Transcribe all of the material exactly. Any picture in it should be left out.
--- Start of Source material ---
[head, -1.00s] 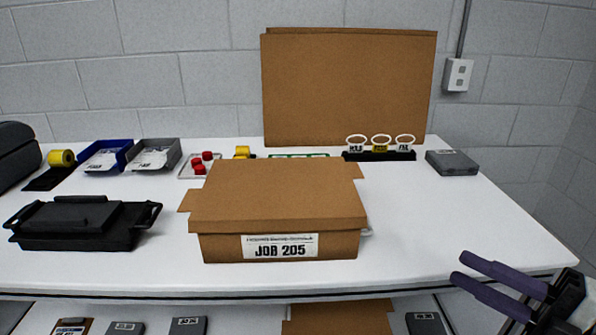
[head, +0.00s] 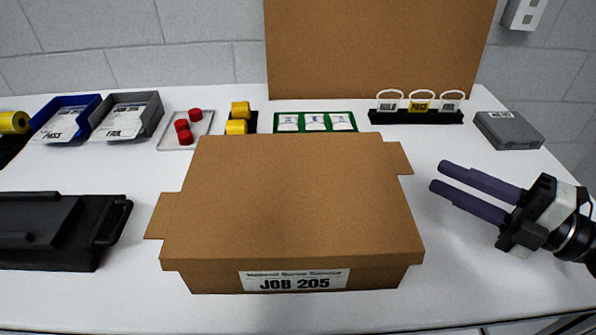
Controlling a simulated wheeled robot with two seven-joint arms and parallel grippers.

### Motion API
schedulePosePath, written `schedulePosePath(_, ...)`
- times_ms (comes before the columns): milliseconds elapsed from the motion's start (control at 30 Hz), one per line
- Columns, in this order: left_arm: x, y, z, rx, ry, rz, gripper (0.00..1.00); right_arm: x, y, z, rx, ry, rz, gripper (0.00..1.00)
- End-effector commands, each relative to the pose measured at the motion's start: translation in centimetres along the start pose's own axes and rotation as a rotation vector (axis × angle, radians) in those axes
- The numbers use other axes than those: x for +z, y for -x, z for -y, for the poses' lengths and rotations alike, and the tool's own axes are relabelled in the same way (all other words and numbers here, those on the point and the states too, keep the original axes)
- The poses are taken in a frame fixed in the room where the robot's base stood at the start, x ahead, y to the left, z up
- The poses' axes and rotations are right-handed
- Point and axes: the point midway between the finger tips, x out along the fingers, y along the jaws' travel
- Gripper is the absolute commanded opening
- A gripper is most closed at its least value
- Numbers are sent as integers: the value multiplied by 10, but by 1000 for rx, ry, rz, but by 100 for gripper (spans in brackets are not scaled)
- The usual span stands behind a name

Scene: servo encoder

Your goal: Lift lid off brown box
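The brown box (head: 215,281) stands on the white table in the middle of the head view, with a "JOB 205" label on its front. Its brown lid (head: 290,195) lies on top and covers the box, with flaps sticking out at the left and at the right rear. My right gripper (head: 439,176) is to the right of the box, apart from it, with its two purple fingers pointing left toward the lid's right side. The fingers are parted with nothing between them. My left gripper is not in view. The inside of the box is hidden.
A black case (head: 55,230) with handles lies left of the box. Behind stand blue (head: 65,118) and grey (head: 127,115) bins, a tray with red caps (head: 186,130), a green card (head: 315,122), a black tag rack (head: 416,116) and a grey box (head: 508,130). A large brown board (head: 380,50) leans on the wall.

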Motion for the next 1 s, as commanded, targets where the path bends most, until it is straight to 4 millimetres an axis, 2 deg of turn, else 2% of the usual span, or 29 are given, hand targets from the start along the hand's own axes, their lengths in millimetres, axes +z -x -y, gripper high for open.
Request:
--- End of Source material ---
◆ Output of the task:
[head, -1.00s] 
[head, +0.00s] 
Controlling a simulated wheeled robot with two seven-joint arms and parallel grippers.

### Motion API
schedulePosePath, written `schedulePosePath(_, ...)`
- times_ms (comes before the columns): milliseconds elapsed from the motion's start (control at 30 Hz), one per line
- Columns, in this order: left_arm: x, y, z, rx, ry, rz, gripper (0.00..1.00); right_arm: x, y, z, rx, ry, rz, gripper (0.00..1.00)
- End-effector commands, each relative to the pose measured at the motion's start: translation in centimetres along the start pose's own axes and rotation as a rotation vector (axis × angle, radians) in those axes
- The numbers use other axes than those: x for +z, y for -x, z for -y, for the poses' lengths and rotations alike, and the tool's own axes are relabelled in the same way (all other words and numbers here, those on the point and the states too, keep the original axes)
- The poses are taken in a frame fixed in the room where the robot's base stood at the start, x ahead, y to the left, z up
- The poses' axes and rotations are right-handed
- Point and axes: the point midway between the finger tips, x out along the fingers, y along the jaws' travel
- Gripper is the absolute commanded opening
- A gripper is most closed at its least value
- Numbers are sent as integers: the value multiplied by 10, but by 1000 for rx, ry, rz, but by 100 for gripper (spans in brackets are not scaled)
- The usual span stands behind a name

Scene: servo encoder

Your goal: Lift lid off brown box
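The brown box (head: 215,281) stands on the white table in the middle of the head view, with a "JOB 205" label on its front. Its brown lid (head: 290,195) lies on top and covers the box, with flaps sticking out at the left and at the right rear. My right gripper (head: 439,176) is to the right of the box, apart from it, with its two purple fingers pointing left toward the lid's right side. The fingers are parted with nothing between them. My left gripper is not in view. The inside of the box is hidden.
A black case (head: 55,230) with handles lies left of the box. Behind stand blue (head: 65,118) and grey (head: 127,115) bins, a tray with red caps (head: 186,130), a green card (head: 315,122), a black tag rack (head: 416,116) and a grey box (head: 508,130). A large brown board (head: 380,50) leans on the wall.

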Motion for the next 1 s, as commanded, targets where the path bends most, until it is straight to 4 millimetres an axis, 2 deg of turn, else 2% of the usual span, or 29 are given, hand targets from the start along the hand's own axes, their lengths in millimetres, axes +z -x -y, gripper high for open.
Request:

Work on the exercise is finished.